Reviewing fall enrollment figures for 57 public institutions in Illinois and six neighboring states, the nonpartisan Illinois Campaign for Political Reform found that Illinois’ small and midsize schools “show falling enrollment numbers that are not on trend with similarly sized schools in the region.”

With a 7.5 percent drop this year compared with last, Southern Illinois University at Carbondale was at the bottom of the pack among midsize schools, defined those enrolling between 10,000 and 20,000 students. Western Illinois University fared only slightly better, with a 6.5 percent decline.

Eastern Illinois University, meanwhile, ranked third from the bottom among small schools, those enrolling fewer than 10,000, with a 13 percent decline.

Sarah Brune, executive director of the Illinois Campaign for Political Reform, said it’s hard to draw a direct correlation between enrollment declines and the budget impasse in Springfield because many factors affect students’ college choices.
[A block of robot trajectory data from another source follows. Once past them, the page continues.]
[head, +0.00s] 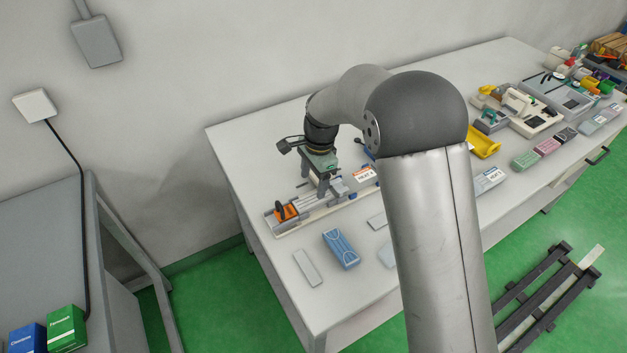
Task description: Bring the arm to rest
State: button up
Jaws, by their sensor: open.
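My gripper (317,182) points down over a long low fixture (318,203) with metal rails on the white table. Its dark fingers are apart, and I see nothing held between them. I cannot tell whether the fingertips touch the fixture. An orange and black part (286,212) sits at the fixture's left end. My own arm crosses the middle of the view and hides part of the table and the fixture's right side.
A blue box (341,249) and a flat grey piece (307,268) lie at the table's front. A yellow tray (484,142), a white machine (530,112) and several small boxes stand to the right. The table's back left is clear. A dark pallet (540,295) lies on the floor.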

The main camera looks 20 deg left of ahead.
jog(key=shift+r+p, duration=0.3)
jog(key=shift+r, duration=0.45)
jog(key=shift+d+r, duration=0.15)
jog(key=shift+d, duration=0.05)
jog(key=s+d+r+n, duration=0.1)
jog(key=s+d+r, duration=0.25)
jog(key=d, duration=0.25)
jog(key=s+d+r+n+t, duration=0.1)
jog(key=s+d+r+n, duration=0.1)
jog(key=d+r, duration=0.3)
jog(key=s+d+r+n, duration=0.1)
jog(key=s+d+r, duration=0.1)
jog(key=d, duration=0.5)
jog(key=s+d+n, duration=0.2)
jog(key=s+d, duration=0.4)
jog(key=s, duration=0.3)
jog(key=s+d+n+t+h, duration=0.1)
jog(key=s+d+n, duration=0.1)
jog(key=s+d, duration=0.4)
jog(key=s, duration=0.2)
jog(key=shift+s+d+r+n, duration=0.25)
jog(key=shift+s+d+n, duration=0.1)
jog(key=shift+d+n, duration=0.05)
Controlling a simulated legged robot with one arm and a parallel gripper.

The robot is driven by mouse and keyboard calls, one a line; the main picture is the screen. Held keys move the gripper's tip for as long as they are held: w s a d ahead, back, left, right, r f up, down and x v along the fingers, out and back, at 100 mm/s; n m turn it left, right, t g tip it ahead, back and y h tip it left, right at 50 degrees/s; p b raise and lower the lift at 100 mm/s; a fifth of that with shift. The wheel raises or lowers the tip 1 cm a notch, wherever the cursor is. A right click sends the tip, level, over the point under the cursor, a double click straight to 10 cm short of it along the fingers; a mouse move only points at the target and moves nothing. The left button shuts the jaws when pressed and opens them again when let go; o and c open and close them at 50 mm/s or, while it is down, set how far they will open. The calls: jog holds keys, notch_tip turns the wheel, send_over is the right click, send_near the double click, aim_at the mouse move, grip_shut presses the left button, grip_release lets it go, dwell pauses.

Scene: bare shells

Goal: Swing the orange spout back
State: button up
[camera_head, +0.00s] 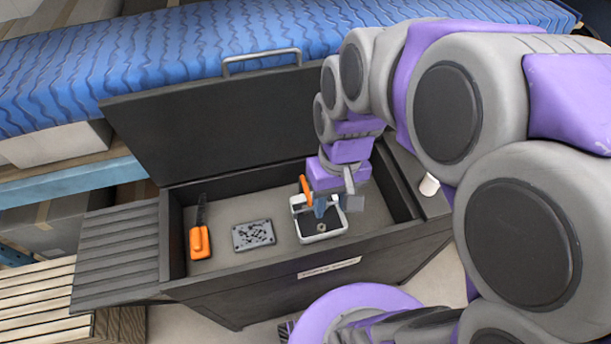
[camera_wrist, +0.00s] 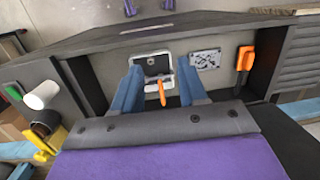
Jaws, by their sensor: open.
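The orange spout (camera_head: 305,187) stands at the back edge of a small white basin (camera_head: 312,238) inside the open dark chest. In the wrist view the spout (camera_wrist: 162,91) shows between my two blue fingers, with the basin (camera_wrist: 138,60) beyond it. My gripper (camera_head: 335,204) is above the basin, just right of the spout, and hides part of the basin. In the wrist view my gripper (camera_wrist: 160,66) is open, with a gap on both sides of the spout. I cannot tell whether either finger touches it.
The dark chest (camera_head: 265,267) has its lid (camera_head: 215,125) raised behind. Inside, left of the basin, lie a speckled grey plate (camera_head: 254,235) and an orange-handled tool (camera_head: 199,242). A white cup (camera_head: 429,185) stands on the right ledge. A slatted side shelf (camera_head: 118,250) extends left.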

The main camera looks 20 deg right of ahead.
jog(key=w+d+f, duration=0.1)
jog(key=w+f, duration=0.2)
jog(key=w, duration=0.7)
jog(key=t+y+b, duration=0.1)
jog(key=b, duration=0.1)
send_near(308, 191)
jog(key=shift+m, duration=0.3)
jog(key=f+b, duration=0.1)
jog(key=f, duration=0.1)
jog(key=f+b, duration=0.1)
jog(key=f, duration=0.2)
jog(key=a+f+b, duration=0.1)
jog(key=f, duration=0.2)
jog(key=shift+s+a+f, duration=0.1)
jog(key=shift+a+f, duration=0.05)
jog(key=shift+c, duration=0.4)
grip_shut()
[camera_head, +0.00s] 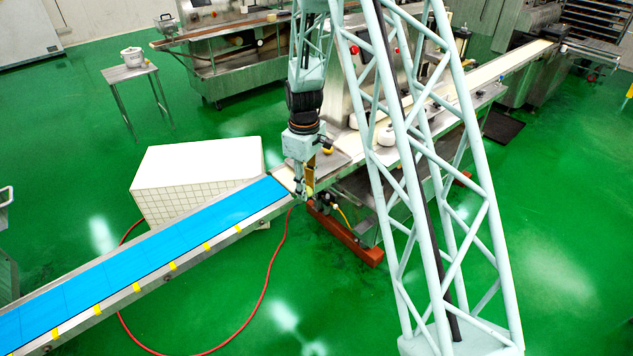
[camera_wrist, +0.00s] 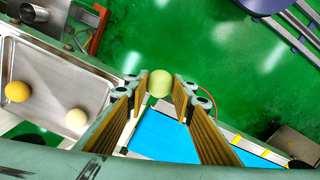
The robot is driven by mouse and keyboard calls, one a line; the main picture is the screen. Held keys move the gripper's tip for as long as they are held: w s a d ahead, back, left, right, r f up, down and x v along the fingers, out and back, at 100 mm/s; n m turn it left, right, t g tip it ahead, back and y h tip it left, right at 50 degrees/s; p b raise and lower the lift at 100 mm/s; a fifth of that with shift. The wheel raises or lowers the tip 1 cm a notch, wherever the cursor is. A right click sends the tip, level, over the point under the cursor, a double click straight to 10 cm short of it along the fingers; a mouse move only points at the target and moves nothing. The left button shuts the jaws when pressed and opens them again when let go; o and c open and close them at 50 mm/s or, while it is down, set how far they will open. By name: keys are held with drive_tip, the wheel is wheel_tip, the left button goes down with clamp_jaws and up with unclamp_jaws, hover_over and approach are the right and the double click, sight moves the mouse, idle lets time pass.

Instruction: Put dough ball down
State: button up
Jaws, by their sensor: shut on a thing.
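My gripper (camera_wrist: 159,88) is shut on a pale yellow-green dough ball (camera_wrist: 160,83), held between the fingertips in the wrist view. In the head view, my gripper (camera_head: 304,192) hangs by the junction of the blue conveyor belt (camera_head: 150,257) and the machine's pale belt. The ball is small and partly hidden there. In the wrist view the blue belt (camera_wrist: 165,140) lies below and just nearer than the ball. I cannot tell how high the ball is above it.
A metal tray (camera_wrist: 62,70) on the left of the wrist view holds an orange ball (camera_wrist: 17,92) and a cream ball (camera_wrist: 76,118). A white tiled block (camera_head: 195,165) stands behind the blue belt. A red hose (camera_head: 270,282) lies on the green floor.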

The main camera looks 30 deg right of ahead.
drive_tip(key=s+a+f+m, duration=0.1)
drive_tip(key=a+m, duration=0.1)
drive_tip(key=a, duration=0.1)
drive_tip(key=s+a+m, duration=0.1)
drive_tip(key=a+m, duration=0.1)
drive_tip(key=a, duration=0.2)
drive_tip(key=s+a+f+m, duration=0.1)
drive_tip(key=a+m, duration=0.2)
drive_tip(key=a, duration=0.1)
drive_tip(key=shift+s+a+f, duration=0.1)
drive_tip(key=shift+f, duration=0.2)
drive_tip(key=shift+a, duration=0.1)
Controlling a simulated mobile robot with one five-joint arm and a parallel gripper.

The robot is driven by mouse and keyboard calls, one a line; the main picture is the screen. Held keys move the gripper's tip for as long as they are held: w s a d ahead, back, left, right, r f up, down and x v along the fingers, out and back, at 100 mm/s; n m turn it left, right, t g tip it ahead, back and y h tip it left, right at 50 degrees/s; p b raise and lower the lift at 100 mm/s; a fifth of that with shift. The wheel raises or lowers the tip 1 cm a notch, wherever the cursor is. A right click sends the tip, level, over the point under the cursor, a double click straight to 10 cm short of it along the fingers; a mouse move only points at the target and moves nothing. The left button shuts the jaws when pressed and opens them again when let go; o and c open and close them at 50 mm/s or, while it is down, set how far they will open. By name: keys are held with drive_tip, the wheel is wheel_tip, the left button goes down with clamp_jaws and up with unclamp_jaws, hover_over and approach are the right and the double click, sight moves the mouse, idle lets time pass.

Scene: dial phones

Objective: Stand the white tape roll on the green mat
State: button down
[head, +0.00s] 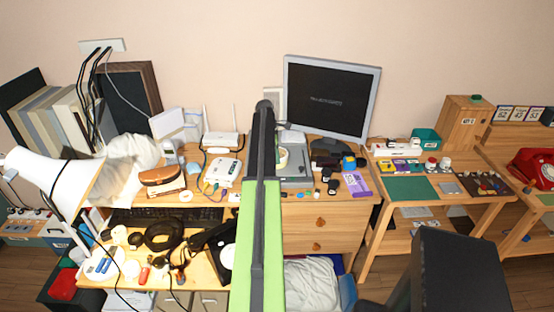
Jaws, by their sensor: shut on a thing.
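My arm reaches forward in the middle of the head view, and its dark end hides most of my gripper (274,156). A pale ring, which looks like the white tape roll (284,157), shows at the right side of the arm's end, in front of the grey device. My gripper is shut on it, but the fingertips and the roll's left part are hidden. The green mat (405,188) lies flat on the wooden table at the right, apart from the roll. Its visible surface is bare.
A grey device (294,170) and a monitor (331,97) stand behind and beside my arm. A purple box (356,184) and a blue object (349,162) lie between arm and mat. Small boxes (400,166) line the mat's back edge. A dark tray (485,184) is to its right.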

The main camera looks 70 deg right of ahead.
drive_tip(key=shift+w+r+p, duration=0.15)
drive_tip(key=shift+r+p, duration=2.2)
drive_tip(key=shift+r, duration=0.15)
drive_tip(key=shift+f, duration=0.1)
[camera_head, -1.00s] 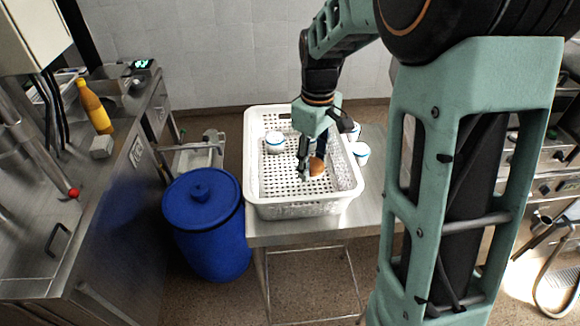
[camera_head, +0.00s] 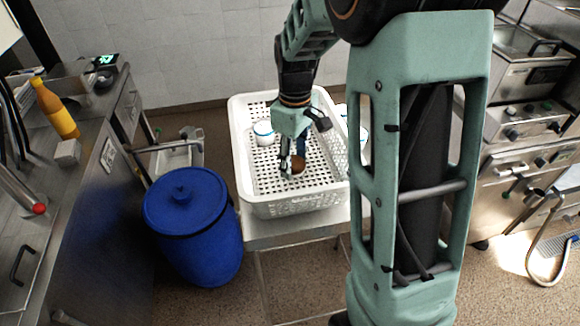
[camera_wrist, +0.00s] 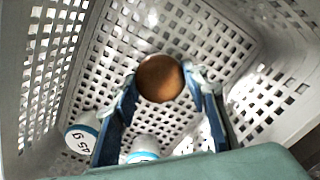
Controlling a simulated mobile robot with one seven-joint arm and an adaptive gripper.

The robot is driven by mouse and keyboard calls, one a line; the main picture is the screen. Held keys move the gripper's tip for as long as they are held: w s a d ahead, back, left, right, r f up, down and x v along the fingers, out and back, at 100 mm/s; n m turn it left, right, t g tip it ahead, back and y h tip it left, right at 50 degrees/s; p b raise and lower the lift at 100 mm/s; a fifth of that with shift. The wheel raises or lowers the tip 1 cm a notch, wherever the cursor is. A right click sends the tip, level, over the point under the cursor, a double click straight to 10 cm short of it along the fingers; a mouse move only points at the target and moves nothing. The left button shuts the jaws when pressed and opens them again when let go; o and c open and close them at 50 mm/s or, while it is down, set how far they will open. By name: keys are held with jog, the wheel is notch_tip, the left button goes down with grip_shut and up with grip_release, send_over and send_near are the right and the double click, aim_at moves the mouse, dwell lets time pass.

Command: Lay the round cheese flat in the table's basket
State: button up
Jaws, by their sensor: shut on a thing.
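The round cheese (camera_wrist: 160,78) is brown-orange and sits between the two fingertips of my gripper (camera_wrist: 164,84) in the wrist view. My gripper is shut on it, with one finger on each side. In the head view the cheese (camera_head: 298,164) shows low inside the white perforated basket (camera_head: 292,208), partly hidden by my gripper (camera_head: 291,166). The basket stands on the metal table (camera_head: 285,235). One round side of the cheese faces the wrist camera. I cannot tell whether it touches the basket floor.
A white tub with a blue band (camera_head: 264,134) stands in the basket, left of and behind my gripper. It also shows in the wrist view (camera_wrist: 80,137), beside another tub (camera_wrist: 143,150). A blue barrel (camera_head: 195,225) stands left of the table. The front basket floor is clear.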

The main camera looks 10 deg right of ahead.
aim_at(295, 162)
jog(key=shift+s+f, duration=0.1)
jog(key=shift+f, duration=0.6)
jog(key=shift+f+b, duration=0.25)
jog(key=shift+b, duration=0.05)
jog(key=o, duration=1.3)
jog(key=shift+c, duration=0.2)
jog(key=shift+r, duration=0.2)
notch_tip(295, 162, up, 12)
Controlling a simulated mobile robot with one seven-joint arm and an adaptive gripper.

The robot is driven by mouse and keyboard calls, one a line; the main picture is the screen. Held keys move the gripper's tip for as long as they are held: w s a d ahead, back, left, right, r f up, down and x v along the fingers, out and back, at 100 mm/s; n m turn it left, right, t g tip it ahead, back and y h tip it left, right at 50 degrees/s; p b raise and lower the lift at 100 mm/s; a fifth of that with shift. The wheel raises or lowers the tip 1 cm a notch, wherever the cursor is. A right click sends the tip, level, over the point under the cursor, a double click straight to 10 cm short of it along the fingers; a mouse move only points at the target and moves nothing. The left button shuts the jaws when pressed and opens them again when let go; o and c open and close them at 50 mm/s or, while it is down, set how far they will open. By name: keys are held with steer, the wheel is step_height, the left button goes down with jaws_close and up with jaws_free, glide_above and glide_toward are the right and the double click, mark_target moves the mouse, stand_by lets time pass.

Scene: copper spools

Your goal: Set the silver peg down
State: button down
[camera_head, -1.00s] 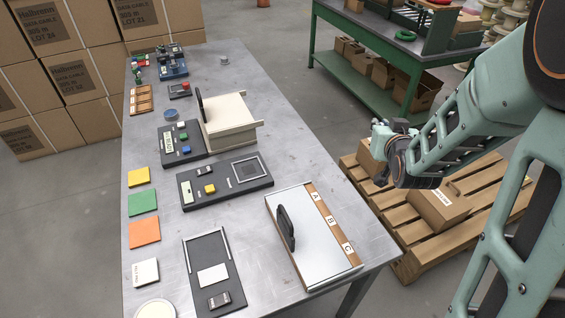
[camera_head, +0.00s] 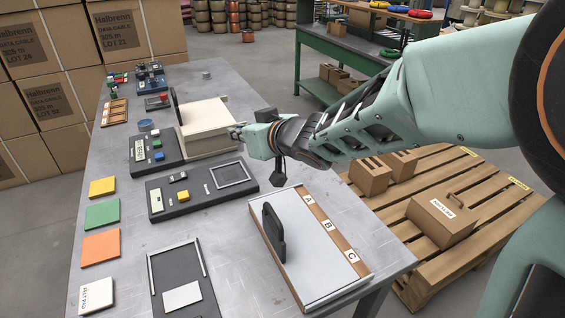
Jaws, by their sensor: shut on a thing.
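My gripper (camera_head: 237,132) is at the end of the arm reaching in from the right. It is beside the right edge of the beige box (camera_head: 207,117), over the table's right side. Its fingers point left and are shut on a thing, which I take to be the silver peg. The peg is too small and too hidden by the fingers to make out. I cannot tell whether the fingers touch the box.
The metal table (camera_head: 130,236) carries a dark panel with a square frame (camera_head: 202,187), a lidded tray marked A, B, C (camera_head: 308,247) and coloured pads (camera_head: 101,247). A small grey cylinder (camera_head: 206,75) stands at the far end. A pallet (camera_head: 430,270) with cartons is at right.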

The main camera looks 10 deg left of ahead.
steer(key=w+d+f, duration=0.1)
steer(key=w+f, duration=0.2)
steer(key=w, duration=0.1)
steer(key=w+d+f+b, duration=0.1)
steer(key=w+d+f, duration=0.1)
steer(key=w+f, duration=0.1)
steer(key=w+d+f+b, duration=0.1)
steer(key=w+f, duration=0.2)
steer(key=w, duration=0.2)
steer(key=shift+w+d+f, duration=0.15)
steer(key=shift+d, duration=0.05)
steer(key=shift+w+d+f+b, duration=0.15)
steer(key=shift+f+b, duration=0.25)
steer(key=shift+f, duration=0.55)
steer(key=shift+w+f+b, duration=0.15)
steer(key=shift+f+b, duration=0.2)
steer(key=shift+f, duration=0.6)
However, university officials, higher education advocates and state legislators have said numerous times that this year’s incoming freshmen were being encouraged by high school counselors and others to consider schools outside the state.

Amid the standoff between Republican Gov. Bruce Rauner and the Democratic-controlled General Assembly, universities didn’t receive any state money last school year until lawmakers approved a partial funding measure in April. That was followed by more money from the six-month stopgap spending plan that’s funding state government through the end of December.

Taken together, the two measures provided Eastern, Western and Chicago State University with 90 percent of their annual funding to cover 18 months of expenses and gave the six other university systems 82 percent.

“Without drawing a direct correlation, I think we all should be a little bit alarmed at what we’re seeing and hopefully keep this in mind when it comes time to renegotiate the stopgap budget,” Brune said.

Lawmakers will take up higher education funding, along with a host of other issues, when they return to Springfield following the Nov. 8 election. It remains to be seen whether they’ll reach a budget compromise before the new General Assembly is seated in January or whether the impasse will carry over into the spring legislative session.

Rauner continues to push for items on his “turnaround agenda,” such as term limits for elected officials and changes to workers compensation laws, which he argues will attract businesses and spur economic growth. Democrats continue to contend that those issues shouldn’t be tied to the budget.

“Illinois universities deserve our support, but we need economic growth to properly support the work they are doing to educate our students,” Rauner spokeswoman Catherine Kelly said. “That’s why the governor continues to push for a complete, balanced budget with structural reforms.”

Despite these larger differences, a small, bipartisan group of lawmakers who negotiated the higher education portion of the stopgap continues to have occasional discussions, and members see room for further agreement.

“If we can keep up what I thought were productive and positive discussions and lines of communication through putting together the next budget, then that’s going to be positive,” said state Rep. Kelly Burke, D-Evergreen Park, chairwoman of the House Higher Education Appropriations Committee and a member of the bipartisan working group. “We had differences, don’t get me wrong, but we were able to come together and put a package together within the framework of that six-month budget.”

State Sen. Chapin Rose, R-Mahomet, another member of the working group, said he felt the group, which also included state Rep. Norine Hammond, R-Macomb, and state Sen. Donne Trotter, D-Chicago, was getting close to crafting a full-year higher education plan this spring when it became clear that an overall budget agreement wasn’t going to come together.

Higher education spending will have to be dealt with in the context of the entire state budget when lawmakers return, Rose said.

“The pressure will be enormous,” he said. “The only question will be whether you have a major overhaul of how the state does business … or whether you get another stopgap.”

Illinois State University Chief of Staff Jay Groves said that whether a deal is reached by the end of the calendar year or after, “there needs to be a discussion, a long-term discussion, about public higher education, how it is valued in Illinois and what budget do you place on that value.”

Illinois State, like the University of Illinois’ three campuses, saw an uptick in enrollment this fall. The school so far has been insulated from the budget fallout, and it has worked hard to allay the fears of parents and potential students, Groves said.

SIU spokeswoman Rae Goldsmith said the state’s budget problems will continue to hurt student recruitment until a solution is reached.

“It is still going to hang over us and many other public institutions in the state as along as the budget impasse continues,” Goldsmith said.